An aggressively 2019 movie, Booksmart is a story of modern female friendship, the world of being a teenager now (the plot involves finding a party via Snapchat and Instagram Story clues), and the universal truth of growing up. It helps that it’s also incredibly filthy and funny as well…these are your spoonfuls of sugar, if you will.
Why am I telling you to rush out and see Booksmart now? Well…it’s not doing that great. And that’s an incredible shame.

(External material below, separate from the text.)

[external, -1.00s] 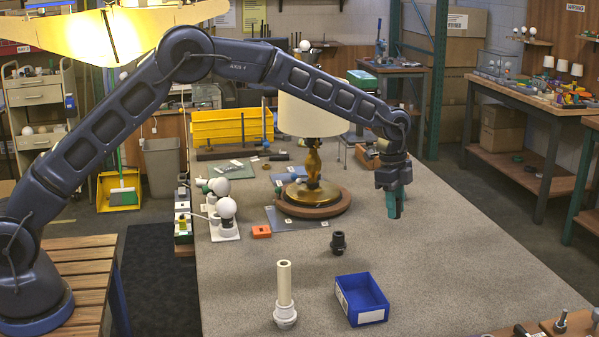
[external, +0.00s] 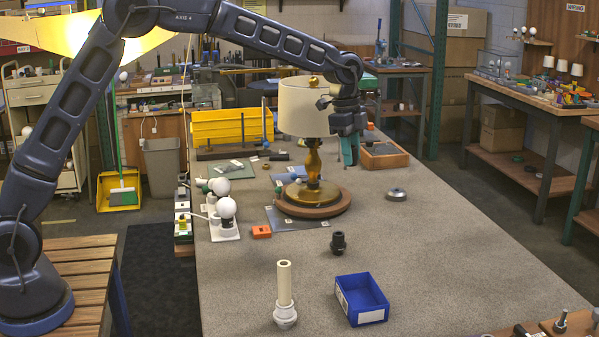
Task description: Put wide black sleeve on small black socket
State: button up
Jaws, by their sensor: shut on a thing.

The script, by Emily Halpern, Sarah Haskins, Susanna Fogel, and Katie Silberman is smart and hilarious. The chemistry of the leads, Kaitlyn Dever and Beanie Feldstein, is out of this world. And Olivia Wilde, for a first-time director, knocks it out of the park, with brilliant direction (helped along by a brilliant soundtrack by Dan the Automator and the stunning cinematography by Jason McCormick).
This movie should be playing to packed audiences laughing their asses off. Sure, it may find its audience on VOD, but I’d love for this movie to find that audience now. Embrace your inner teen.
Go see Booksmart, damnit.
Have yourself a wonderful week, dear reader. And don’t let the bastards bring you down.